What plans include Zendesk side conversations? They're available on Customer Service Suite Professional, Enterprise, and Enterprise Plus; on Employee Service Suite Growth, Professional, Enterprise, and Enterprise Plus; or on a Support plan with the Collaboration add-on. They are not included in Suite Team or in Support-only plans by default. Enterprise tiers add custom-role access control.
How is a side conversation different from an internal note? An internal note is a comment inside the main ticket thread, for agents who already have the ticket. A side conversation opens a new thread to reach someone outside the ticket — like engineering or a vendor — and keeps that exchange separate from the customer conversation.

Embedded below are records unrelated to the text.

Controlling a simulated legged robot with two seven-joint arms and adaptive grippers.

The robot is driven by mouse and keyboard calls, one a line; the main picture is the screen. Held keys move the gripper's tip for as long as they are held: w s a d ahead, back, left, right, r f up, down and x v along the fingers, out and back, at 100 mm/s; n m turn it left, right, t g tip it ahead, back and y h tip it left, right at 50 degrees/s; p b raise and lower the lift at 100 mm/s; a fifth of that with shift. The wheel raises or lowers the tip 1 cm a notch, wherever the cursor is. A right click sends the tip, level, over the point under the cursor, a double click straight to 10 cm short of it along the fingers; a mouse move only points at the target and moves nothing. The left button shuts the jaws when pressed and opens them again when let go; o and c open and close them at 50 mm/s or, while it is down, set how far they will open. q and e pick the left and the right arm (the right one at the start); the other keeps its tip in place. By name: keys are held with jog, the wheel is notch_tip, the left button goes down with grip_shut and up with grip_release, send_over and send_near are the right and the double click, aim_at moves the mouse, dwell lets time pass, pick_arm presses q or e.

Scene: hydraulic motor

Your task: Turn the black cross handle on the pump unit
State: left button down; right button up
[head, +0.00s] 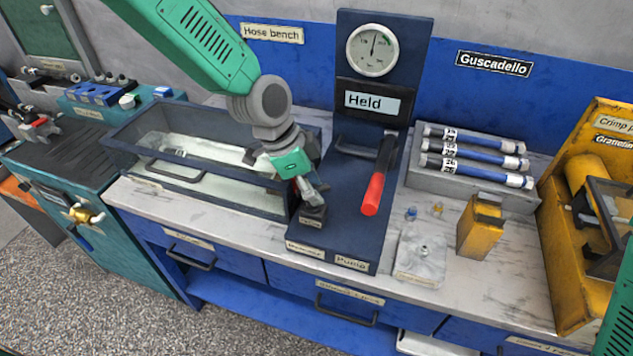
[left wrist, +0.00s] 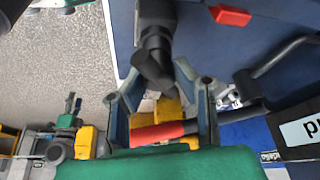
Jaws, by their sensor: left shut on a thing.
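The pump unit (head: 345,190) is a dark blue panel and base on the bench, with a round gauge (head: 372,50) and a "Held" label. My left gripper (head: 312,197) reaches down from the upper left to the base's front left part. It is shut on the black cross handle (left wrist: 154,58), which shows between its two fingertips (left wrist: 158,72) in the left wrist view. In the head view the gripper hides most of the handle, above a small dark block (head: 313,216). My right gripper is not in view.
A red-gripped lever (head: 372,192) stands right of my left gripper. An open dark tank (head: 130,150) is close on the left. A grey rack (head: 420,178) of blue cylinders, a yellow block (head: 480,228) and a yellow machine (head: 560,220) are to the right.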

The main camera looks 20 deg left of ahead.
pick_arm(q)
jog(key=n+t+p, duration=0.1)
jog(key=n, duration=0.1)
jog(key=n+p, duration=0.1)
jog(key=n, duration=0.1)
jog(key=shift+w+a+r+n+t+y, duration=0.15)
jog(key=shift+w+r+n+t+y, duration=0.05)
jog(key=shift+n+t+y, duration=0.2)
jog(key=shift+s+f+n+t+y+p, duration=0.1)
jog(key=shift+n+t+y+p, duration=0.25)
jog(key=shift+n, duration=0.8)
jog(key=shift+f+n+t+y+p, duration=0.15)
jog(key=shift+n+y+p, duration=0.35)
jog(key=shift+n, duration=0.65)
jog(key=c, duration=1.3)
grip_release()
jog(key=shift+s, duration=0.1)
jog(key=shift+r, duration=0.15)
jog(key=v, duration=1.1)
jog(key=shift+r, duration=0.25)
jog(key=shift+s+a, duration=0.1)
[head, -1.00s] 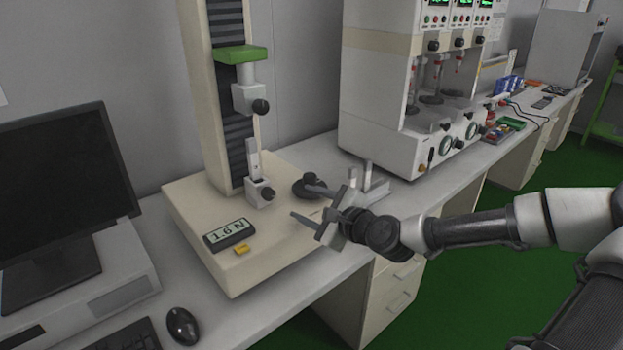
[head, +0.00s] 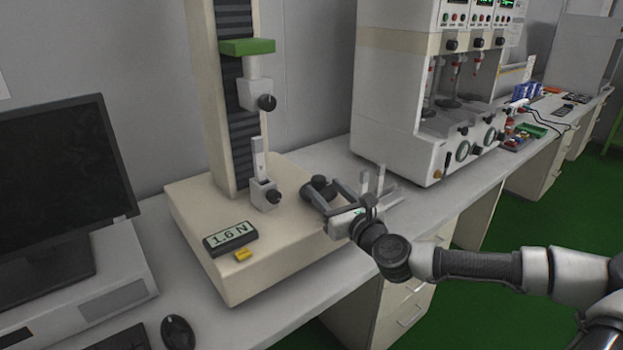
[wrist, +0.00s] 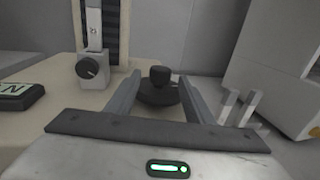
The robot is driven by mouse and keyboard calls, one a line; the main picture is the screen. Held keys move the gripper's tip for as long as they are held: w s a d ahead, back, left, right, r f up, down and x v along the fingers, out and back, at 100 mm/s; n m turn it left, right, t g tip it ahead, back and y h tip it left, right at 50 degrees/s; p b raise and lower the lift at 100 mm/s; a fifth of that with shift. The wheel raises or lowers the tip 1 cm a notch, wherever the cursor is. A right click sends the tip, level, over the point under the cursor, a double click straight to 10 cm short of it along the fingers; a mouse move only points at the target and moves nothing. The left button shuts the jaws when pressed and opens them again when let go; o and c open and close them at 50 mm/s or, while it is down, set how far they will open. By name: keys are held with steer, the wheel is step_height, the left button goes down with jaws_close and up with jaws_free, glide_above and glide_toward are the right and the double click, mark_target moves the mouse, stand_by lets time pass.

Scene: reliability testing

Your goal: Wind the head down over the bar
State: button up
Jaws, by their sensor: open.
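The test stand's head (head: 247,47), with a green top and a grey upper clamp (head: 254,94), sits on the tall column. The upright light-grey bar (head: 259,160) stands below it in a lower clamp (head: 263,192), with a clear gap between bar and upper clamp. A dark round handwheel with a raised knob (head: 320,183) is on the right of the stand's base. My gripper (head: 323,191) is open and empty at this wheel. In the wrist view the knob (wrist: 160,76) and wheel disc (wrist: 158,96) lie between the finger ends; contact cannot be told.
The beige base (head: 225,277) carries a display (head: 230,238) and a yellow button (head: 243,255). A grey upright fixture (head: 374,184) stands close right of my gripper. A monitor (head: 50,190) is left; a large white instrument (head: 395,110) is behind right.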

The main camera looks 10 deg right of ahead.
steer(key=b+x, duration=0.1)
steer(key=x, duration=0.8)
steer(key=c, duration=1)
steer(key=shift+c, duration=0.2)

When should I use a child ticket instead of an email side conversation? Use an email (or Slack/Teams) side conversation for a quick question where you just need an answer. Use a child ticket when the side request is real work another team must own — something that needs its own assignee, priority, SLA, and lifecycle — rather than a one-off reply.
The bottom line
Side conversations are Zendesk's answer to a universal support problem: tickets that can't be solved without someone outside the conversation. Instead of forwarding the ticket into the void, you open a parallel thread — over email, Slack, Microsoft Teams, or as a child ticket — that reaches the right person, keeps their replies attached to the original ticket, and stays completely invisible to the customer. Match the channel to the job, give recipients the context they lack, keep the customer posted while you wait, and you turn cross-team chasing into something tracked and tidy. From here, it's worth getting the neighbouring concepts straight too: the anatomy of a ticket, requesters, CCs and followers, and the Agent Workspace where all of it comes together.
Side conversation mechanics and plan availability verified against Zendesk's official documentation, June 2026. Zendesk changes its product and packaging periodically — confirm specifics in your own account before relying on them.